The valuation summary shows my predicted share price for 35 scenarios – for 6 different pub mixes between tied, free of tie, and managed, and for 5 different total number of pubs at September 2020.
If management execute on their current strategy to the dot, and everything works out perfectly, then the shares are worth 133.87p (the top right hand corner of the summary). However, average price I get for the range of outcomes is 67.29p. Therefore, in my opinion, as a value investor, the stock is overpriced given the risk. Although it is not a buy for me at current levels, I will continue to monitor the situation as it evolves.
Afterword
Enterprise may have let down its shareholders, but it has certainly been good to its debt holders. The company pays an average interest rate of 6.3% on its £2.4bln of debt – a combination of bank debt (£75m), convertible bond (£97m), a large trance of corporate bond (£1.1bln), and securitized bond (£1.1bln). Back in the summer of 2011, its 2018 corporate bonds traded at mid-seventies, pushing the yield to 12%. The buyers then ended up making a decent turn with much lower risk than in the equity.

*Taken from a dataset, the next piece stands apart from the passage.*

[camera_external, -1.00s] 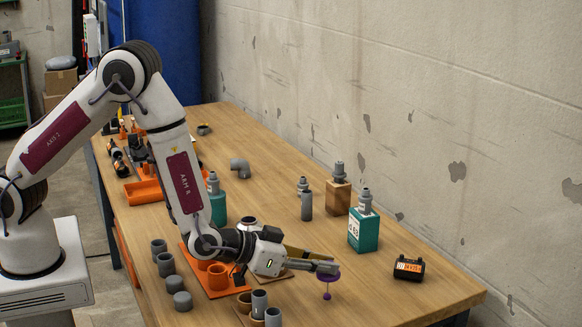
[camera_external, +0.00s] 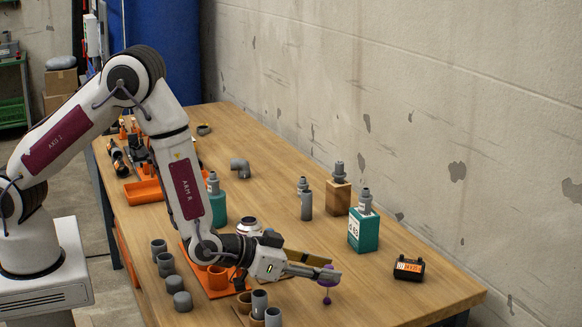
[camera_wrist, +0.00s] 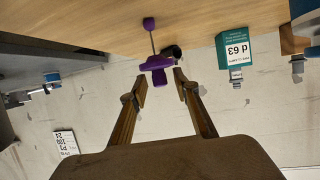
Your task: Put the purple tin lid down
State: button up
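I cannot tell whether the ball rests on the wood or whether a finger still touches the lid.
A teal box (camera_external: 364,231) with a grey fitting on top and a dark orange-labelled block (camera_external: 409,267) stand to the right. Grey cups (camera_external: 260,303) stand near the front edge. An orange tray (camera_external: 217,289) is under my wrist. Bare wood surrounds the lid's right side.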

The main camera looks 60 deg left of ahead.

The bonds seem fairly priced now, but they are certainly worth a watch. Any distress, and it might be a better idea to enter into the bonds, than the equity.
By the way, the convertible bond doesn’t seem that much of a value for money at present. It only pays a coupon of 3.5% (compared to the bonds which average 6.5%), and the conversion price is at £1.91 a share at September 2020. Based on current predictions, I can’t see much value in this, unless it is trading at a significant discount.